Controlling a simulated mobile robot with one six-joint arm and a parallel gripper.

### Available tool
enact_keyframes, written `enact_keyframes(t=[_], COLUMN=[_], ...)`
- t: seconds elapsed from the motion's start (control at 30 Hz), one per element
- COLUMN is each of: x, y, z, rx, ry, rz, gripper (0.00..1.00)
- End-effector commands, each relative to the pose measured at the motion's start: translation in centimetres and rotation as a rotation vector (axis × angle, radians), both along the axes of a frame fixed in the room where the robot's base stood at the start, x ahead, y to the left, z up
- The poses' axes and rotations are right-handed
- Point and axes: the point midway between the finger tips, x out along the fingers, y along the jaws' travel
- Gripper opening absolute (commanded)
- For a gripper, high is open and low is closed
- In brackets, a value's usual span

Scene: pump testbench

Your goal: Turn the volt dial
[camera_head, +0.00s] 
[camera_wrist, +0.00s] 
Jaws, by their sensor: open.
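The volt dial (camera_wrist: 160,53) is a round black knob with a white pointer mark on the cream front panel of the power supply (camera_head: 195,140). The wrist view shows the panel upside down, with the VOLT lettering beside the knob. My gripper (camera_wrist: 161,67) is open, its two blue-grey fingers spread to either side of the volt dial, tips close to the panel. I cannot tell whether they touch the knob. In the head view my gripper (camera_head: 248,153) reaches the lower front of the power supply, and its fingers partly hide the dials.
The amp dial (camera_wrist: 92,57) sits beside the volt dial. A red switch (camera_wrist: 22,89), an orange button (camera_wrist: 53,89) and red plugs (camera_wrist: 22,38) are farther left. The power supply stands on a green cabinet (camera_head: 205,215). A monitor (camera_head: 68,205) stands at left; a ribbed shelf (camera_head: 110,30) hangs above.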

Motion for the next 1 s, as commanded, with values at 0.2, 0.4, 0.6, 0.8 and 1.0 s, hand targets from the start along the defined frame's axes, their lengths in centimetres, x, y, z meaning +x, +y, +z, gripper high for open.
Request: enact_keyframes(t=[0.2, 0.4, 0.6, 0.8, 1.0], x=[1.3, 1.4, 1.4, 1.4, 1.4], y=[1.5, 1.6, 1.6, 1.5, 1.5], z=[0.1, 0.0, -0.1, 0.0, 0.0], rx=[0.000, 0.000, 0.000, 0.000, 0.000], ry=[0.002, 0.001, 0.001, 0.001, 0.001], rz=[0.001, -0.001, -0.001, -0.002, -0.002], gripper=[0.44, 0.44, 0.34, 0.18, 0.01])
------------------------------------
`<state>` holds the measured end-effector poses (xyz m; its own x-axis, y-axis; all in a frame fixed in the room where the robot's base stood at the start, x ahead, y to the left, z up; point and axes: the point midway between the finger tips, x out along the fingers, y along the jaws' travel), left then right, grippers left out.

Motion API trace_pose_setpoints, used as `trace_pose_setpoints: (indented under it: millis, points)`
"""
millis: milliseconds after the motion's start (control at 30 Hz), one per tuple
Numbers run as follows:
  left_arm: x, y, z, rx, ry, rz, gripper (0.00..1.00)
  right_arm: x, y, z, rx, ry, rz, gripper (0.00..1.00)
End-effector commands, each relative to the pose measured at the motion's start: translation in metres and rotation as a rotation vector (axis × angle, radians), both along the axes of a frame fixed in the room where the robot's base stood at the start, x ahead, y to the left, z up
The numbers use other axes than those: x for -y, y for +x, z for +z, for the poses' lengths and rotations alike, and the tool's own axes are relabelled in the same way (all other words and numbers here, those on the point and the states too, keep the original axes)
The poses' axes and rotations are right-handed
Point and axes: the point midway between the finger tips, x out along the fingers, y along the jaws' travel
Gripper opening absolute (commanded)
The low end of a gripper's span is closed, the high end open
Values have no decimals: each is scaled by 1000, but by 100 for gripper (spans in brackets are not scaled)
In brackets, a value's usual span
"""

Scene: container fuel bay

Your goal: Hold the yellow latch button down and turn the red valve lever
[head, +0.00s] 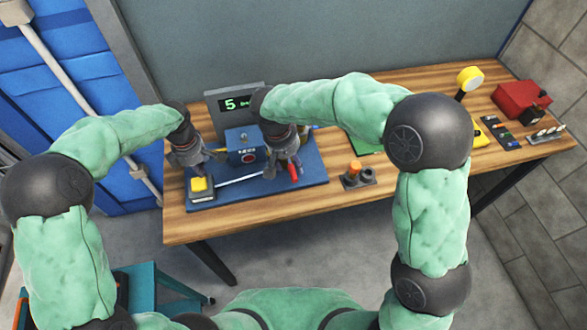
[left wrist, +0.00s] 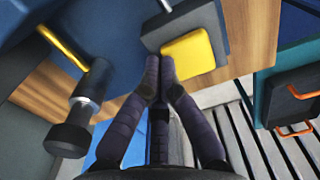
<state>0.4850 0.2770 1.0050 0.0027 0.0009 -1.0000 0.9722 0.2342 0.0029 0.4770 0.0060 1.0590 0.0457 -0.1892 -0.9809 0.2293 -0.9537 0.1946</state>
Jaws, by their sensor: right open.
------------------------------------
### WHAT IS EXPECTED
Where a line of the data holds "centimetres", show that line.

### REPLY TO THE EXERCISE
- End-effector commands, each relative to the pose measured at the motion's start: translation in centimetres and rotation as a rotation vector (axis × angle, radians), both along the axes of a frame fixed in the room where the robot's base stood at the start, x ahead, y to the left, z up
Motion for the next 1 s, as commanded, with values at 0.2, 0.4, 0.6, 0.8 and 1.0 s, hand targets from the start along the defined frame's axes, their lengths in centimetres, x, y, z meaning +x, +y, +z, gripper high for open.

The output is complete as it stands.